Tuesday, September 2, 2008

Little Children

Presbyterian Magazine
February, 1858.
edited by Rev. C. Van Rensselaer, D.D.
Published in Philadelphia by Joseph M. Wilson, p87.

From Household Thoughts: “Little Children A Great Help”

I am fond of little children. I think them the poetry of the world; the fresh flowers of our hearths and homes – little conjurors, with their “natural magic,” evoking by their spells what delights and enriches all ranks, and equalizes the different classes of society. Often as they bring with them anxieties and cares, and live to occasion sorrow and grief, we should get on very badly without them.
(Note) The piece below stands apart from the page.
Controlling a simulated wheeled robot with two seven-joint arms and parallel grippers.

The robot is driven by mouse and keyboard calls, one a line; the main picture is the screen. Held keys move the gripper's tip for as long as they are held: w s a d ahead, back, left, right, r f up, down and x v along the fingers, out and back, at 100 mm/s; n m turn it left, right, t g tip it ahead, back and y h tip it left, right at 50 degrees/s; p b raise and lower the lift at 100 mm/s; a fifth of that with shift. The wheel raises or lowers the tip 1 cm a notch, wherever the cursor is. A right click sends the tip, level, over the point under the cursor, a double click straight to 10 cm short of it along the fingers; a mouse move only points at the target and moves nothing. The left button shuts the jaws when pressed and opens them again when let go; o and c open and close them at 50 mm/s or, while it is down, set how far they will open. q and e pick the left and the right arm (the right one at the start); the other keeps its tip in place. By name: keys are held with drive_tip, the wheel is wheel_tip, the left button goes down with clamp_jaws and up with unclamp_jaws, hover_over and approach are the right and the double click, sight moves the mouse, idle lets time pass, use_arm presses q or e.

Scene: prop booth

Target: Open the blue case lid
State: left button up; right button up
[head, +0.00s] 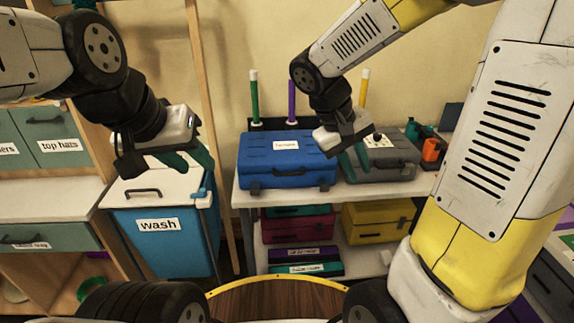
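The blue case (287,172) sits on the white table (330,195) with its lid down. It has a white label on the lid and dark latches on its front. My right gripper (357,165) hangs at the right end of the blue case, between it and the grey case (388,170). Its dark green fingers look spread apart with nothing between them; I cannot tell whether they touch either case. My left gripper (190,165) is left of the blue case, over the wash bin, with its fingers apart and empty.
The blue wash bin (165,240) with a white top stands left of the table. Green (254,100), purple (292,102) and yellow (364,90) sticks stand behind the cases. Orange and green items (432,150) stand at the right. More cases lie on the shelf below (379,222).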

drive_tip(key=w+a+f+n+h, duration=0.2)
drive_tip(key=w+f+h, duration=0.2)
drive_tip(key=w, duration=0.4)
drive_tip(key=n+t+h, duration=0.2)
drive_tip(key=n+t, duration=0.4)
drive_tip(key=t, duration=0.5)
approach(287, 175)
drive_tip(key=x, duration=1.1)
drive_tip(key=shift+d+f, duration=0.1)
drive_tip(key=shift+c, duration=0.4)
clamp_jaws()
Only think, if there was never anything anywhere to be seen but great grown-up men and women! Every infant comes into the world like a delegated prophet, the harbinger and herald of good tidings, whose office it is “to turn the hearts of the fathers to the children,” and to draw “the disobedient to the wisdom of the just.” A child softens and purifies the heart, warming and melting it by its gentle presence; it enriches the soul by new feelings and awakens within it what is favorable to virtue. It is a beam of light, a fountain of love, a teacher whose lessons few can resist. Infants recall us from much that engenders and encourages selfishness, that freezes the affections, roughens the manners, indurates the heart; they brighten the home, deepen love, invigorate exertion, infuse courage, and vivify and sustain the charities of life. It would be a terrible world, I do think, if it was not embellished by little children.—Binney.